Chicken Scarpariello     

Ingredients:
2 pounded boneless, skinless chicken breasts
1 T flour
1 T butter plus 1T butter
1 T olive oil
4 cloves garlic chopped
2 c sliced mushrooms
1 yellow pepper diced
4 Italian link sausages (Mild or hot)
2 T sliced chopped pepperoncini, drained
2 T capers drained
1/2 c white wine
1/2 c chicken stock
1 1/2 T tomato paste
1/2 t oregano plus more for seasoning chicken
Pinch of red pepper flakes
parsley
pasta or polenta

Preparation:
Heat 1 T butter and 1 T olive oil over medium heat in cast iron skillet. Add garlic and cook until slightly light gold.

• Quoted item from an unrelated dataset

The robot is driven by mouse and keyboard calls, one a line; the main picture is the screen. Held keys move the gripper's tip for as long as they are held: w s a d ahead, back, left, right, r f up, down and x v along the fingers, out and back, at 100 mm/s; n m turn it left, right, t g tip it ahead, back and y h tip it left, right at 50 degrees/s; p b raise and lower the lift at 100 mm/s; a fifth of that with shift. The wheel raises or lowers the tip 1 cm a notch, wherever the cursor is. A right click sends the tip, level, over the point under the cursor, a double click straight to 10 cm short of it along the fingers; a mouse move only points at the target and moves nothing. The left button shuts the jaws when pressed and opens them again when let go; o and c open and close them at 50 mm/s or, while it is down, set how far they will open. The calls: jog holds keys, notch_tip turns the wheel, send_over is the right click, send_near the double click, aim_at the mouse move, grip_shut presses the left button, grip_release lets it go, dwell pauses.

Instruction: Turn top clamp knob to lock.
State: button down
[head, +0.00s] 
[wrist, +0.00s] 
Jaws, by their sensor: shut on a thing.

Season your pounded boneless chicken breasts with lots of dried oregano and salt and pepper. Lightly dust both sides with flour. Put into hot skillet and brown them on both sides. Add the sausages and brown. Remove from skillet.

Add peppers and mushrooms and cook a few minutes. Remove from skillet.

Add 1 T butter. Melt and add pepperoncini and capers. Cook a few minutes and then add wine, stock, pinch of red pepper flakes and 1/2 t of oregano. Whisk in tomato paste. Cook a few minute and then add back chicken and sausage, mushrooms and peppers. Spoon a little sauce over chicken before putting in oven.

Bake for about 20 minutes at 375. Garnish with fresh parsley. Serve over pasta or polenta.